# [Given data]
★ ★ ★

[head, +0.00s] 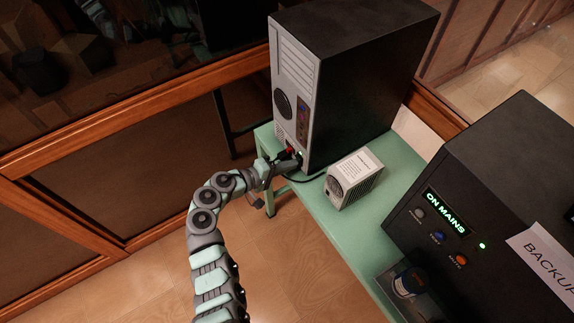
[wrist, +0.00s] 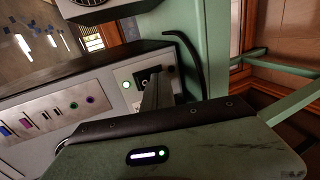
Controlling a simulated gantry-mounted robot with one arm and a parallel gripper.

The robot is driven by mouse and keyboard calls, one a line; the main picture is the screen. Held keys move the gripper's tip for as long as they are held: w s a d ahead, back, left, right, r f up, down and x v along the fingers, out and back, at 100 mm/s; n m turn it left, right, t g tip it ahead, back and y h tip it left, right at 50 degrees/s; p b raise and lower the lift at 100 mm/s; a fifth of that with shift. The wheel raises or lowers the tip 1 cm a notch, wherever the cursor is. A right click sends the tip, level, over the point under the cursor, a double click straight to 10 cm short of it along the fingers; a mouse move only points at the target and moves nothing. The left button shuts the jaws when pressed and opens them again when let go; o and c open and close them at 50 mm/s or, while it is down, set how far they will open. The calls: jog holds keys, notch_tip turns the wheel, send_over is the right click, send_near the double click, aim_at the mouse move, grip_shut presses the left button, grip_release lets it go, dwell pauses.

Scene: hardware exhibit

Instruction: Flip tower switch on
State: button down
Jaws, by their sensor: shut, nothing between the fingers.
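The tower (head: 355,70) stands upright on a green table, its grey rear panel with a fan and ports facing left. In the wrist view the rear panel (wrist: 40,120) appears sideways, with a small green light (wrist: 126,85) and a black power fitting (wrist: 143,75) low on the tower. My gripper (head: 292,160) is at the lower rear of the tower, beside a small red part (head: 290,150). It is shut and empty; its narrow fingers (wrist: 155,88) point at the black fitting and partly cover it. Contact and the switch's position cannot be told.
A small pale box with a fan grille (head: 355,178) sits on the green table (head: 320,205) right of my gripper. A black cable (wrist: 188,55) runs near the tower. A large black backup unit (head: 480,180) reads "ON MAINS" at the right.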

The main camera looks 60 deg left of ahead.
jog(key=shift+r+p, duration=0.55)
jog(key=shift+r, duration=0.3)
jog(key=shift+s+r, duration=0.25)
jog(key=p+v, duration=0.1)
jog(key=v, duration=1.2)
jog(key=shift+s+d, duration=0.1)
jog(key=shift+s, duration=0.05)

★ ★ ★

# [Work to complete]
Skip the images and write out the rest of the listing exactly.

# [Reply to the task]
[head, +0.00s] 
[wrist, +0.00s] 
Controlling a simulated gantry-mounted robot with one arm and a parallel gripper.

The robot is driven by mouse and keyboard calls, one a line; the main picture is the screen. Held keys move the gripper's tip for as long as they are held: w s a d ahead, back, left, right, r f up, down and x v along the fingers, out and back, at 100 mm/s; n m turn it left, right, t g tip it ahead, back and y h tip it left, right at 50 degrees/s; p b raise and lower the lift at 100 mm/s; a fifth of that with shift. The wheel raises or lowers the tip 1 cm a notch, wherever the cursor is. A right click sends the tip, level, over the point under the cursor, a double click straight to 10 cm short of it along the fingers; a mouse move only points at the target and moves nothing. The left button shuts the jaws when pressed and opens them again when let go; o and c open and close them at 50 mm/s or, while it is down, set how far they will open. The calls: jog holds keys, notch_tip turns the wheel, send_over is the right click, send_near the double click, aim_at the mouse move, grip_shut presses the left button, grip_release lets it go, dwell pauses.

Scene: hardware exhibit

Instruction: Flip tower switch on
State: button down
Jaws, by their sensor: shut, nothing between the fingers.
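The tower (head: 355,70) stands upright on a green table, its grey rear panel with a fan and ports facing left. In the wrist view the rear panel (wrist: 40,120) appears sideways, with a small green light (wrist: 126,85) and a black power fitting (wrist: 143,75) low on the tower. My gripper (head: 292,160) is at the lower rear of the tower, beside a small red part (head: 290,150). It is shut and empty; its narrow fingers (wrist: 155,88) point at the black fitting and partly cover it. Contact and the switch's position cannot be told.
A small pale box with a fan grille (head: 355,178) sits on the green table (head: 320,205) right of my gripper. A black cable (wrist: 188,55) runs near the tower. A large black backup unit (head: 480,180) reads "ON MAINS" at the right.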

The main camera looks 60 deg left of ahead.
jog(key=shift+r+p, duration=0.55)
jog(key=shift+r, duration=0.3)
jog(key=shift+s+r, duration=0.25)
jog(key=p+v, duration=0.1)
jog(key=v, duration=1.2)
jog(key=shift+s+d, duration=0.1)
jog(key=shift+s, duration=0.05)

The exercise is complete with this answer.